:: Instructions for the task ::
Take every line from the material that has the word "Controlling" in it.

:: Given data ::
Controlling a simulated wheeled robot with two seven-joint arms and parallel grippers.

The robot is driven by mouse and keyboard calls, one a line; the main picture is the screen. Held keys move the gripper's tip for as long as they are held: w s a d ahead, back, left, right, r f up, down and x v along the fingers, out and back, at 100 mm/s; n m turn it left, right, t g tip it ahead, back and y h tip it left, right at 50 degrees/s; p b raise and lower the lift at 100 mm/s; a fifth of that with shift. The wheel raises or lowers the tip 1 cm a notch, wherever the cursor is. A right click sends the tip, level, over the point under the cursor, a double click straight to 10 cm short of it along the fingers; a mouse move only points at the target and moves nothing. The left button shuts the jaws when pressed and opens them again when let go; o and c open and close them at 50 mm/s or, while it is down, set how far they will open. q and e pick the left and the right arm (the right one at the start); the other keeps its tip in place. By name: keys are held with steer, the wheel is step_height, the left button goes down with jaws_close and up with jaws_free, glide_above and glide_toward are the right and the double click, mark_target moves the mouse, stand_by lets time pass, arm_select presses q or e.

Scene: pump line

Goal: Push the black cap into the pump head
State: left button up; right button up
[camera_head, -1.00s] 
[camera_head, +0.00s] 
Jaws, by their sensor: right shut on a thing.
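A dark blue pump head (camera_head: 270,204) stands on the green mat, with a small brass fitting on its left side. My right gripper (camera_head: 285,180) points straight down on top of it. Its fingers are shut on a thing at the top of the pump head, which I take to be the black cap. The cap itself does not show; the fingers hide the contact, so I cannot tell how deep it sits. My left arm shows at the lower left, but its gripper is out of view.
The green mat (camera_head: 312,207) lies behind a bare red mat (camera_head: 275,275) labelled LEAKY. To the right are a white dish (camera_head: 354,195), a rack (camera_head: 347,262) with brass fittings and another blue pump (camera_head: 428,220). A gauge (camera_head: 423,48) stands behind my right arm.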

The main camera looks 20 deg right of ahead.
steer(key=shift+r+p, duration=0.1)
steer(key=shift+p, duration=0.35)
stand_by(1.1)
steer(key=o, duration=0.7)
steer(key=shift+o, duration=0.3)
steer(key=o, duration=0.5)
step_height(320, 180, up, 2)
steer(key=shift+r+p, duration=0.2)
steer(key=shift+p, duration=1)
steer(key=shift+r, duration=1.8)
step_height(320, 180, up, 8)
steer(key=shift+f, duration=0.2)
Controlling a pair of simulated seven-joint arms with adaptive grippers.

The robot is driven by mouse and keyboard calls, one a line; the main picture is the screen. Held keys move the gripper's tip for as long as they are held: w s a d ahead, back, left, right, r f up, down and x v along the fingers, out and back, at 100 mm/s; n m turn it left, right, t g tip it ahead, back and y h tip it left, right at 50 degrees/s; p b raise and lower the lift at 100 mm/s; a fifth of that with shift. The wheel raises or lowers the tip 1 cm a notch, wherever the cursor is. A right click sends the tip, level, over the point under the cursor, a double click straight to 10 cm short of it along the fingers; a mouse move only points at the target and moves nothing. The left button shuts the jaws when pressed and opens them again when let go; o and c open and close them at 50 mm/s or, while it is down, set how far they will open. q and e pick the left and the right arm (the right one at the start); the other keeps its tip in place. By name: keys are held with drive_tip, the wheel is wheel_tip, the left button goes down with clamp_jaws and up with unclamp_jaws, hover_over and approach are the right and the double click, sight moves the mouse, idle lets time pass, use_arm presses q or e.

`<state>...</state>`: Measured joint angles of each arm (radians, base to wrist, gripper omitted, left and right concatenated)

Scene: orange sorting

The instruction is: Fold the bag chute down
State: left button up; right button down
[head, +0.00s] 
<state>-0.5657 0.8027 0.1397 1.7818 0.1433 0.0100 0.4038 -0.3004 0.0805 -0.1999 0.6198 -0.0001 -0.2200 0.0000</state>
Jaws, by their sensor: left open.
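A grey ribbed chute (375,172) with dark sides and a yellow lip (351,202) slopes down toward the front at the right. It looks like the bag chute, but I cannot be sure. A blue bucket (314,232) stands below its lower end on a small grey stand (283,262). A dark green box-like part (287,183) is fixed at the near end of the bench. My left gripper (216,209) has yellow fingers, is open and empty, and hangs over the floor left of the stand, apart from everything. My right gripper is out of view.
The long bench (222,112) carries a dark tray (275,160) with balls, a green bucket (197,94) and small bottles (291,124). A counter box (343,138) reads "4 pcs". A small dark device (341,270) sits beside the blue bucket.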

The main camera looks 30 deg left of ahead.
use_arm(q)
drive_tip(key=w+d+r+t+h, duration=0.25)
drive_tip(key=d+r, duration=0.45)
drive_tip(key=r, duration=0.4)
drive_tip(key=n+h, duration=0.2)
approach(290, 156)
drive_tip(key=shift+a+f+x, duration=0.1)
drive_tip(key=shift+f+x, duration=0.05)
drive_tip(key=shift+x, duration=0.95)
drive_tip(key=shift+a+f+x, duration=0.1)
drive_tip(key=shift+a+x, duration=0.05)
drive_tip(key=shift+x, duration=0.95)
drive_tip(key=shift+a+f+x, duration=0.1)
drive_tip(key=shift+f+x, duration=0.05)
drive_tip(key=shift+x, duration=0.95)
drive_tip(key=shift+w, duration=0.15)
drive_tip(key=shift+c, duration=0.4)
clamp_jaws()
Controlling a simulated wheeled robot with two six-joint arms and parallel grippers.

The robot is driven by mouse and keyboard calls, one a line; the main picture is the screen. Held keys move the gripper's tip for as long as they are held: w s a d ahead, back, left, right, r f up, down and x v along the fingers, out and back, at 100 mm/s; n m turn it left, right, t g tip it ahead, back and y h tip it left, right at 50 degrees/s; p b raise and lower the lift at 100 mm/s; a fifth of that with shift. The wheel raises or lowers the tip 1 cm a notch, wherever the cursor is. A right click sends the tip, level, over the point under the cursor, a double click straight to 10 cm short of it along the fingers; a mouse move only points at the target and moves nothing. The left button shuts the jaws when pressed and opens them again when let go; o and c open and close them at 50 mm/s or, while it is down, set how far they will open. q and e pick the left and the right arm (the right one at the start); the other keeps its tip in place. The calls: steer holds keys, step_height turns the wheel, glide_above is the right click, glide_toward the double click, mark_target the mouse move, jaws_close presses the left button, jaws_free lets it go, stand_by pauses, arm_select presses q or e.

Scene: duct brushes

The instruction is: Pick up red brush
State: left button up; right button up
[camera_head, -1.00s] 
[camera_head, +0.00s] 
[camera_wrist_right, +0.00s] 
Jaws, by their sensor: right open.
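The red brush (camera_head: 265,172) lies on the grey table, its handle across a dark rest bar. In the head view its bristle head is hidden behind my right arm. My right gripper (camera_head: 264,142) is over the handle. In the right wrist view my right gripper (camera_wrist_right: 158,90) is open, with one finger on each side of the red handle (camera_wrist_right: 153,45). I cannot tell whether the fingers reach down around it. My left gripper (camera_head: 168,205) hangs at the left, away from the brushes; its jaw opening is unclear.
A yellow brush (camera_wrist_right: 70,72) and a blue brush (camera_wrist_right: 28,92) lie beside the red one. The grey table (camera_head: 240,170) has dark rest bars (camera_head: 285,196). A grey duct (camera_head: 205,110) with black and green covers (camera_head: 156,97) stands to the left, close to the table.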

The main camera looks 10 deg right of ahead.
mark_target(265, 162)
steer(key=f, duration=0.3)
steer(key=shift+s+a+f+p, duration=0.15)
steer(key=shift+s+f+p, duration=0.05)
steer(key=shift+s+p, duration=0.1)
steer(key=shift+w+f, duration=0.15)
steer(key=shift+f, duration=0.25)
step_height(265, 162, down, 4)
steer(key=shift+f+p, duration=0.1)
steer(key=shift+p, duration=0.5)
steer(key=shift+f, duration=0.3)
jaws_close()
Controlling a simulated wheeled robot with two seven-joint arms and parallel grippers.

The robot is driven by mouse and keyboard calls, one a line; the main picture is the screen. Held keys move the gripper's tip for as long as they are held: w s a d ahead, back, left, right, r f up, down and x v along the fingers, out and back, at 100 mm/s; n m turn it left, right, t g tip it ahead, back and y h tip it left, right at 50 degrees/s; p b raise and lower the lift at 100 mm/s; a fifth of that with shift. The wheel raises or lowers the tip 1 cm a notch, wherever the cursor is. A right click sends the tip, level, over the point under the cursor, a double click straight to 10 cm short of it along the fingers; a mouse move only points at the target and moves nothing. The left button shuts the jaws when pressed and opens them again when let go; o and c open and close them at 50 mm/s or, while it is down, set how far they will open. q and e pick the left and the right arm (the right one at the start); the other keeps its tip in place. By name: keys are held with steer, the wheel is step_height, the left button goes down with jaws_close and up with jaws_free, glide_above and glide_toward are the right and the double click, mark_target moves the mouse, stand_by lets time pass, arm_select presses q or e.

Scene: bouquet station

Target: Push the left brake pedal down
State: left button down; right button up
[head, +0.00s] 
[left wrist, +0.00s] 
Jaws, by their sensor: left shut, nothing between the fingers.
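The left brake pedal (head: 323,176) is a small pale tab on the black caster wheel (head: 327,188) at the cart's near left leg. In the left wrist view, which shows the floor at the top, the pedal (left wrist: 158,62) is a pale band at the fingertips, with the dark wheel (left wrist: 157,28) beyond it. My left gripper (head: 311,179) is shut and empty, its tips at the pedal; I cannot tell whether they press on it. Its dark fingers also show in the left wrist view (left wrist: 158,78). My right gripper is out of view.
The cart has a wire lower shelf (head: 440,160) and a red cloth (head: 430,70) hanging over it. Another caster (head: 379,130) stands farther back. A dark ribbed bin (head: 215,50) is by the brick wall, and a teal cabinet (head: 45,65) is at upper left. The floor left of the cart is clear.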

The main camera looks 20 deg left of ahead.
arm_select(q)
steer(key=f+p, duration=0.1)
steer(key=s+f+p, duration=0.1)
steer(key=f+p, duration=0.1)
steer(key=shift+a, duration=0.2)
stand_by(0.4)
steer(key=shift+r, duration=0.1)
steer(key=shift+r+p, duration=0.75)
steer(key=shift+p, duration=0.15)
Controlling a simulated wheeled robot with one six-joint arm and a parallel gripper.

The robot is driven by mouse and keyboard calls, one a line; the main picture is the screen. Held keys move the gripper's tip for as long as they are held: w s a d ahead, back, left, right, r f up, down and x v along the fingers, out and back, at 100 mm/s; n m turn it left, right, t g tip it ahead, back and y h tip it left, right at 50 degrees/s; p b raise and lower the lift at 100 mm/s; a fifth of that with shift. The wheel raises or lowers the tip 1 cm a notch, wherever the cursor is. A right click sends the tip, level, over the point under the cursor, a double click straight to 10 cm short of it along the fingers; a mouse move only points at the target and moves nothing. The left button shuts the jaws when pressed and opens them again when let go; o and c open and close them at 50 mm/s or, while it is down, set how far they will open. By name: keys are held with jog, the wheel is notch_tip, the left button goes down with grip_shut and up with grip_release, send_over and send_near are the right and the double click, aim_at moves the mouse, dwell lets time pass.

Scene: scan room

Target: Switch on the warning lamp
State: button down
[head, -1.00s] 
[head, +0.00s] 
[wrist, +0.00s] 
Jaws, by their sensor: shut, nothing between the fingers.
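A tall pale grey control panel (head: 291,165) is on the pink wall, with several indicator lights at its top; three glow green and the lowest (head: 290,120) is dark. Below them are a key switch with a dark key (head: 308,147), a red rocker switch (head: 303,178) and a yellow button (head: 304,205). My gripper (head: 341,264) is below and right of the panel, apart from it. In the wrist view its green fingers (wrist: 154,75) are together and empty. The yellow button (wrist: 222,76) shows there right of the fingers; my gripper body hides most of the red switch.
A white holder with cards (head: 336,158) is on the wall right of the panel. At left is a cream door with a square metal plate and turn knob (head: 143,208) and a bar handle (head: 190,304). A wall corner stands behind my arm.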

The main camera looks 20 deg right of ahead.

:: Result for this exercise ::
Controlling a simulated wheeled robot with two seven-joint arms and parallel grippers.
Controlling a pair of simulated seven-joint arms with adaptive grippers.
Controlling a simulated wheeled robot with two six-joint arms and parallel grippers.
Controlling a simulated wheeled robot with two seven-joint arms and parallel grippers.
Controlling a simulated wheeled robot with one six-joint arm and a parallel gripper.

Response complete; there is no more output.